## Supplied data
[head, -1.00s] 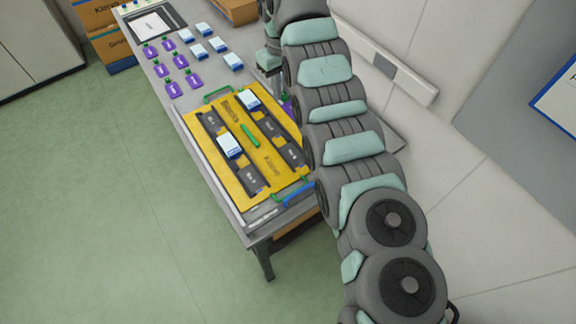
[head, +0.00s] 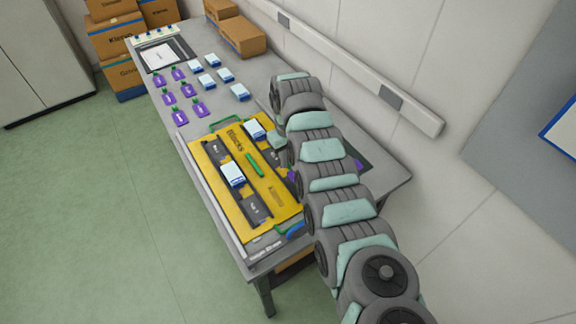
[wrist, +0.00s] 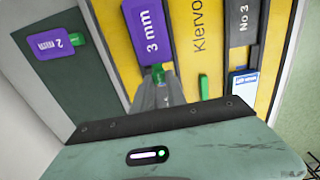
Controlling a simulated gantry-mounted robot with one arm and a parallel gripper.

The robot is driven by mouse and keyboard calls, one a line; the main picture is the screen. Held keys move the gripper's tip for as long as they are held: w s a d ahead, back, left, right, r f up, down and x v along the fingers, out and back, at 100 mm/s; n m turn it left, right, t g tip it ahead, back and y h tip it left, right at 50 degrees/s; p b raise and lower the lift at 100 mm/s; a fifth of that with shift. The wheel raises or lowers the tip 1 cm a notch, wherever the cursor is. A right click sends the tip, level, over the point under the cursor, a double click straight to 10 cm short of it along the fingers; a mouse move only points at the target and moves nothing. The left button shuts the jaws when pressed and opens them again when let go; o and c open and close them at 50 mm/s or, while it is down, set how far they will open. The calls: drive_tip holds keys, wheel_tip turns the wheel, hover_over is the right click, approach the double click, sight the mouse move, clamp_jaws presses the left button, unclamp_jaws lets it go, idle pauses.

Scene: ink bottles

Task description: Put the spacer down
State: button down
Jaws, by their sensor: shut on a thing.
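The spacer is a purple tag (wrist: 152,28) marked "3 mm" with a green grip at its near end. My gripper (wrist: 157,78) is shut on that green grip in the wrist view. The spacer lies over the dark slot along one side of the yellow board (wrist: 190,30); whether it touches the slot floor I cannot tell. In the head view the yellow board (head: 215,165) is on the table, and a bit of purple (head: 293,175) shows by its right edge. My arm hides most of the gripper there.
Another purple tag (wrist: 50,44), marked 2, lies on a dark surface beside the board. Two white-and-blue blocks (head: 232,174) sit in the board, with a green bar (head: 255,165) between the slots. Several purple tags (head: 180,117) and blocks (head: 240,92) stand further back.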

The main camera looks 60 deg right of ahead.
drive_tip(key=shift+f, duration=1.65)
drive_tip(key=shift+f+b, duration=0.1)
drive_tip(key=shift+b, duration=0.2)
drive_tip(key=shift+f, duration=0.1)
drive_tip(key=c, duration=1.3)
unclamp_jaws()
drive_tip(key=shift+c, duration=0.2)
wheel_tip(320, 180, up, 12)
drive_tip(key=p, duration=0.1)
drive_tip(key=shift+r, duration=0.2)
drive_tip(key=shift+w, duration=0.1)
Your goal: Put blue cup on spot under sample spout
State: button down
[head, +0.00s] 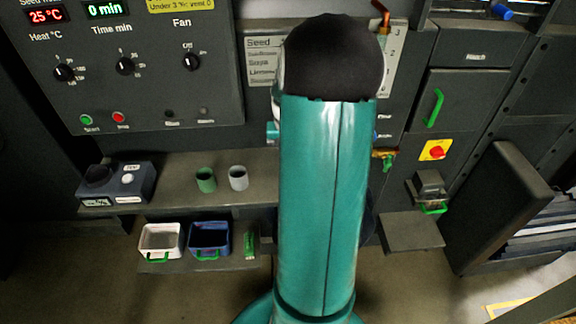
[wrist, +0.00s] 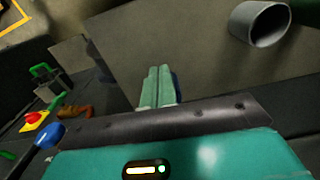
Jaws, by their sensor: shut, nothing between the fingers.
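My gripper (wrist: 157,72) is shut in the wrist view, its two green fingers side by side with nothing held. A thin blue sliver (wrist: 176,84) shows just right of the fingers, mostly hidden behind them; it may be the blue cup, but I cannot tell whether they touch. No whole blue cup shows in the head view, where my teal arm covers the middle of the scene and hides my gripper. A brass fitting (head: 386,160) with a green handle shows right of my arm; I cannot tell whether it is the sample spout. The spot under the spout is not identifiable.
A green cup (head: 205,180) and a grey cup (head: 238,178) stand on the shelf (head: 160,204) left of my arm. The grey cup also shows in the wrist view (wrist: 262,24). White (head: 161,225) and blue (head: 195,225) bins sit lower. A dark panel (head: 497,205) stands right.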

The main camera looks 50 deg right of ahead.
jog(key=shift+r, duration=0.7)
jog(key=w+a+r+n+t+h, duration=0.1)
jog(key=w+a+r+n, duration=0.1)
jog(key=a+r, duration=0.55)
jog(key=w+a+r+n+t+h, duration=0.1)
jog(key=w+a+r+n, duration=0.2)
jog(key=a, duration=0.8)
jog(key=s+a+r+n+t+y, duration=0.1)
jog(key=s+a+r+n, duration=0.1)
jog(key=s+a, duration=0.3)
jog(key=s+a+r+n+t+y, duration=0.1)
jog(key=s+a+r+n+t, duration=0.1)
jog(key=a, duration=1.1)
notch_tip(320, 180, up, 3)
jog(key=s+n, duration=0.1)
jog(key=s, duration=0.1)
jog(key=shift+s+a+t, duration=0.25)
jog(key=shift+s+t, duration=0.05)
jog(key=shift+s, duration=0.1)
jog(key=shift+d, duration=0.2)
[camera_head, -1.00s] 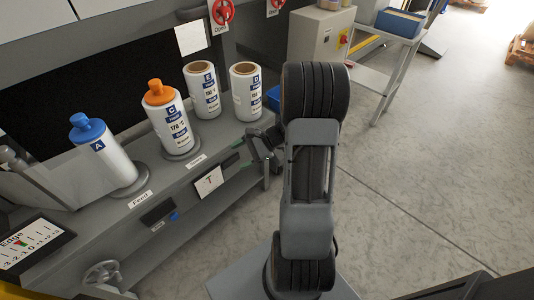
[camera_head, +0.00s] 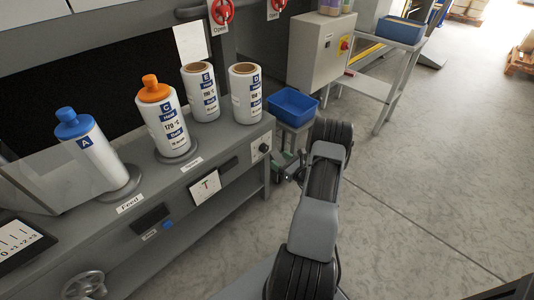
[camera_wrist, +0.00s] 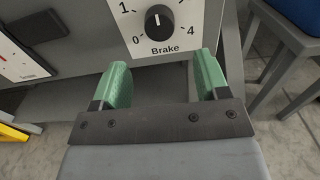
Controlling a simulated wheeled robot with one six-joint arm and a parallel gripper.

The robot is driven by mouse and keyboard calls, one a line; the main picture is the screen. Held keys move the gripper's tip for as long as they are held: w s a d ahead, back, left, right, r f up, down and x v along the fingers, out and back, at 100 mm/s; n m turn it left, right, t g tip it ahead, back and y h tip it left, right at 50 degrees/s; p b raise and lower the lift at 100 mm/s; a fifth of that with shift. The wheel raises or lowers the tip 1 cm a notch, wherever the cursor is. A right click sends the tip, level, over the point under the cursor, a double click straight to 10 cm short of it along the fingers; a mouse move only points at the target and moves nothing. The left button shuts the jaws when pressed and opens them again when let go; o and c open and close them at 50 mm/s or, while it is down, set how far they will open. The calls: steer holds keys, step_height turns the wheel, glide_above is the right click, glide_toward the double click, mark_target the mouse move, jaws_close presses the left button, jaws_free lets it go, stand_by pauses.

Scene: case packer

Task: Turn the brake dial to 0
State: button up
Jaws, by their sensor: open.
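The brake dial (camera_wrist: 159,18) is a round black knob on a white plate marked "Brake" in the wrist view. The numbers 0 and 1 show on its left and 4 on its right; the upper scale is cut off. A small pale mark shows on the knob, but I cannot tell its setting for sure. The dial also shows small at the bench's right end in the head view (camera_head: 264,149). My gripper (camera_wrist: 161,76) has two green fingers, open and empty. They are below the knob in the wrist view, apart from it. In the head view my gripper (camera_head: 291,168) is partly hidden by my arm.
Labelled rolls, such as roll D (camera_head: 246,93) and roll C (camera_head: 163,118), stand on the grey bench. A blue bin (camera_head: 293,106) sits on a stand right of the dial, with a grey control cabinet (camera_head: 320,50) behind. The floor at right is open.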

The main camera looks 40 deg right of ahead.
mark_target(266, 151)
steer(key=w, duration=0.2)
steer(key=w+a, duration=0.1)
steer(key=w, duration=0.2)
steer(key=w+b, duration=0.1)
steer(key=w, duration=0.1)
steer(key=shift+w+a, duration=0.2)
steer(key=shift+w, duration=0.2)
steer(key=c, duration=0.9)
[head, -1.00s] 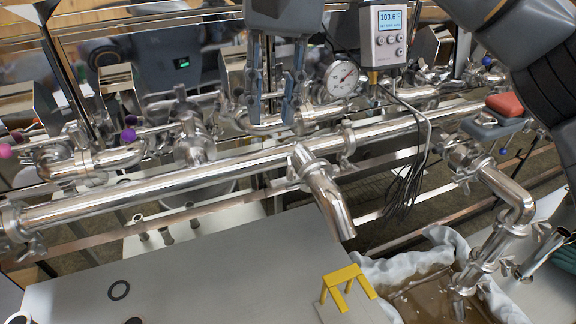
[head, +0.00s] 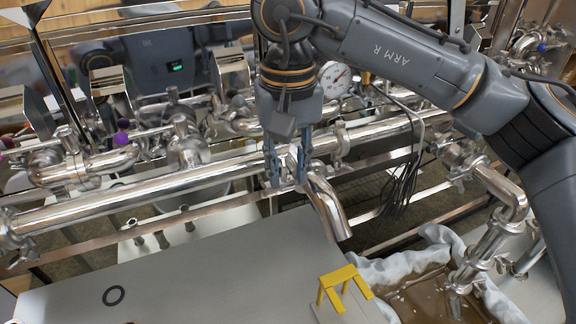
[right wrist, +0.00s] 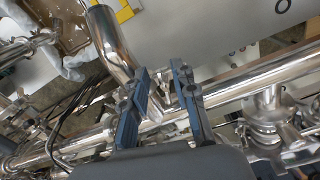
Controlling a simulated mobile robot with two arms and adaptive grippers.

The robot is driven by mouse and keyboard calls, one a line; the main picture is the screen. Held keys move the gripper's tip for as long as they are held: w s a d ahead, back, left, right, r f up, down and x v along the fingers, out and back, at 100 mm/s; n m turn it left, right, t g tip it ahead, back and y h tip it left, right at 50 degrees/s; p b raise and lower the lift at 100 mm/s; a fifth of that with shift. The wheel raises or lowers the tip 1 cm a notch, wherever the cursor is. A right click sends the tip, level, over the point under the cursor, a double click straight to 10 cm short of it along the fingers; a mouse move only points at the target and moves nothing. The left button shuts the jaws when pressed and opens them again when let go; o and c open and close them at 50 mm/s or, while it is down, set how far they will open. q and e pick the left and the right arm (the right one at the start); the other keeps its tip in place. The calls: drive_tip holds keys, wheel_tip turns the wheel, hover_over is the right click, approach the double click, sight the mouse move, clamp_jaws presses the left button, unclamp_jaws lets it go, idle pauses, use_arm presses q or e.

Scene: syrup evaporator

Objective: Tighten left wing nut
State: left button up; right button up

## Challenge
State how many lines of the data include the word "Controlling", with nothing else.

## Answer to this task
3